Data section
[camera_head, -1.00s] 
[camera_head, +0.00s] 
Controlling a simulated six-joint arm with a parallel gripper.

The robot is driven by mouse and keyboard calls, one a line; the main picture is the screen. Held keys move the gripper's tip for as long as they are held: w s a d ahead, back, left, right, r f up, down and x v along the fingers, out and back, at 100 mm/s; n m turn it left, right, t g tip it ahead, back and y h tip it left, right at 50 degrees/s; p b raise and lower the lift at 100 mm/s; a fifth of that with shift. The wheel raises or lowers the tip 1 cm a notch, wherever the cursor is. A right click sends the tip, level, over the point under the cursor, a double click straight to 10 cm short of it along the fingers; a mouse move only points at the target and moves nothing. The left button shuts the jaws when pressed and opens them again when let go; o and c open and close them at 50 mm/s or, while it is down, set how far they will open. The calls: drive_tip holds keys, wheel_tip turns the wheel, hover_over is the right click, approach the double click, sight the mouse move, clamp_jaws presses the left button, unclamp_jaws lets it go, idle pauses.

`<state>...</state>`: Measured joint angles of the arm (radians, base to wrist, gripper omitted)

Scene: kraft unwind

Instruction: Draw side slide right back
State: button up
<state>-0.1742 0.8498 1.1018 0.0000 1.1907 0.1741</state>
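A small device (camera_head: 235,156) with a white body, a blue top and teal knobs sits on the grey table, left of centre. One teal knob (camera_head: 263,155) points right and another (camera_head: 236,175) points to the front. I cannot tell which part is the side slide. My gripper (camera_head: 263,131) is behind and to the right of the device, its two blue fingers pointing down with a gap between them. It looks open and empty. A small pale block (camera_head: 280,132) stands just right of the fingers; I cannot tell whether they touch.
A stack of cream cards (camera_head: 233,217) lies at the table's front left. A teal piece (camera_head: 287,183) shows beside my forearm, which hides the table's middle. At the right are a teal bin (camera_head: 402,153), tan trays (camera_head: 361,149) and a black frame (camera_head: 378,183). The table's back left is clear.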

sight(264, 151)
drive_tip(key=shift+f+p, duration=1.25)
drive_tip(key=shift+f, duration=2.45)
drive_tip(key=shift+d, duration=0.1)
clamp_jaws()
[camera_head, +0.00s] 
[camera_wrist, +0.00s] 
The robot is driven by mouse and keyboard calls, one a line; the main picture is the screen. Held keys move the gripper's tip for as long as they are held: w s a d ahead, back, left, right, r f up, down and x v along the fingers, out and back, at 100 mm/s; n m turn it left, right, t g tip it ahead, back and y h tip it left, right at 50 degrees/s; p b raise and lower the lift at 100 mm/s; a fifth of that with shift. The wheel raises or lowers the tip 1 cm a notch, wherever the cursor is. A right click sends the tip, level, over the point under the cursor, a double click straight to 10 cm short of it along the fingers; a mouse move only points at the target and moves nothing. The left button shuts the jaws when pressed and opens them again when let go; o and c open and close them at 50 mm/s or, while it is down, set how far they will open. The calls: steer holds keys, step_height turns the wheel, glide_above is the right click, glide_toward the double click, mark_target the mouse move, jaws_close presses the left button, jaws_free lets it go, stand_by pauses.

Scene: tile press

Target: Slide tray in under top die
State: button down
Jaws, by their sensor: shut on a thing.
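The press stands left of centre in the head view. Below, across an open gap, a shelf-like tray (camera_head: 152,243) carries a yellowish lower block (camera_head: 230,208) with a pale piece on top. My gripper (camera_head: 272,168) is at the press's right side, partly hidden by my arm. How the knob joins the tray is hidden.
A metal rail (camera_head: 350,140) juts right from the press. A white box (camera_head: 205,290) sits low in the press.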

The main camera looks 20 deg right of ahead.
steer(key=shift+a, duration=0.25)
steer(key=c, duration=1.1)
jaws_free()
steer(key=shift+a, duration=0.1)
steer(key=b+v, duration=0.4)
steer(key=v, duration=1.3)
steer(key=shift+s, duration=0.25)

Task goal
Filter out every line that lacks the word "joint", and copy the rest.

Written answer
Controlling a simulated six-joint arm with a parallel gripper.
`<state>...</state>`: Measured joint angles of the arm (radians, base to wrist, gripper omitted)

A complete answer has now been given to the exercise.